Advent is a great reminder. It is a season set apart from the rush of shopping and decorating, or perhaps a season overlaying this rushing busy-ness. Somehow Advent intersects our time, just as God intersected all time and became one of us. Advent reminds us of the great truth, the great reality, the great love of God for each of us. For a few days and weeks in the cold of winter and the long dark of night we are reminded that our lives have meaning, that each of us is a star in God’s heart. We are reminded that “he shall come again in his glorious majesty to judge both the quick and the dead, (and that) we may rise to the life immortal…” We are told once again that God loves us… that he loved the world so that he gave his life so that we might have everlasting life. And it all began in Bethlehem on that first Christmas night. It all began beneath a starry sky as angels sang and shepherds knelt and kings offered their gifts.

So too we offer gifts to one another at Christmas. So too we kneel before the manger and before the altar where Christ is rebirthed with each Mass. So too as we receive him in this purple penitential season, our hearts are washed clean and our souls watered anew. So too we sing our praises with the angels on high.

Some call these stories myths. But myths are true. They tell the greatest truths of all, who we are, who we are meant to be. They answer the great questions why and how? They tell of God our creator, of Christ our redeemer.
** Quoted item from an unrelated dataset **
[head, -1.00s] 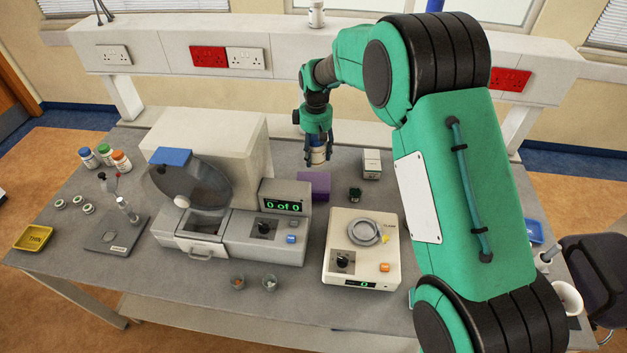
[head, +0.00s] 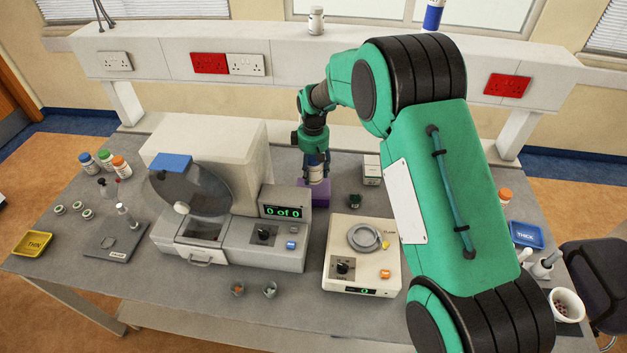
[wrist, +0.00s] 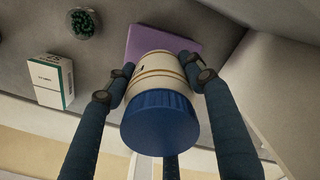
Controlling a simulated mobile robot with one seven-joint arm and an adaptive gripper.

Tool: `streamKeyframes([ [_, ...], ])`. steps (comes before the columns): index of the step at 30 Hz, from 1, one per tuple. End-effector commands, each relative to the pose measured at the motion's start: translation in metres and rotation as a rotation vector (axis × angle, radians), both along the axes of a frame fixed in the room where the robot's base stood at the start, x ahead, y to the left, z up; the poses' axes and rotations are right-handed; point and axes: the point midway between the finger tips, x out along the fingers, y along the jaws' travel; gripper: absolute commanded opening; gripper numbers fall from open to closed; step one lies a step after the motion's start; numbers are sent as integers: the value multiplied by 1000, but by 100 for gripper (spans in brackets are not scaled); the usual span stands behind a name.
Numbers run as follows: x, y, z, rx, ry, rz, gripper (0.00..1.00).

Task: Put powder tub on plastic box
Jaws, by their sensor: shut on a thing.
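The powder tub (wrist: 158,95) is cream with gold bands and a blue ribbed lid. My gripper (head: 315,168) is shut on it; its fingers flank the tub in the wrist view. The tub also shows below my gripper in the head view (head: 316,176). The plastic box is the purple block (head: 320,196) on the table, and it also shows behind the tub in the wrist view (wrist: 150,38). The tub hangs over or at the box's top; I cannot tell whether they touch.
A cream device with a ring (head: 362,260) stands in front.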

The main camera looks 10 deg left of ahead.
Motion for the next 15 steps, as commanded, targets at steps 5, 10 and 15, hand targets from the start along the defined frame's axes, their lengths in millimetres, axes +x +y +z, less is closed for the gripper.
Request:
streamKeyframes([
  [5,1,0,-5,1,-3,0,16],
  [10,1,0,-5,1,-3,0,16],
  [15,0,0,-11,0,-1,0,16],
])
They tell us of love incarnate. These myths tell a glorious truth.

We light our Advent candles, the single purple one this first evening. Slowly, as we learn our Collect by heart, engrafting the words onto our souls, we change into something slightly different than we were before, something slightly more glorious, something slightly closer to heaven, something holy, as we taste a bit of heaven in this holy season.

This is the adventure of Advent, the coming of Our Lord upon earth.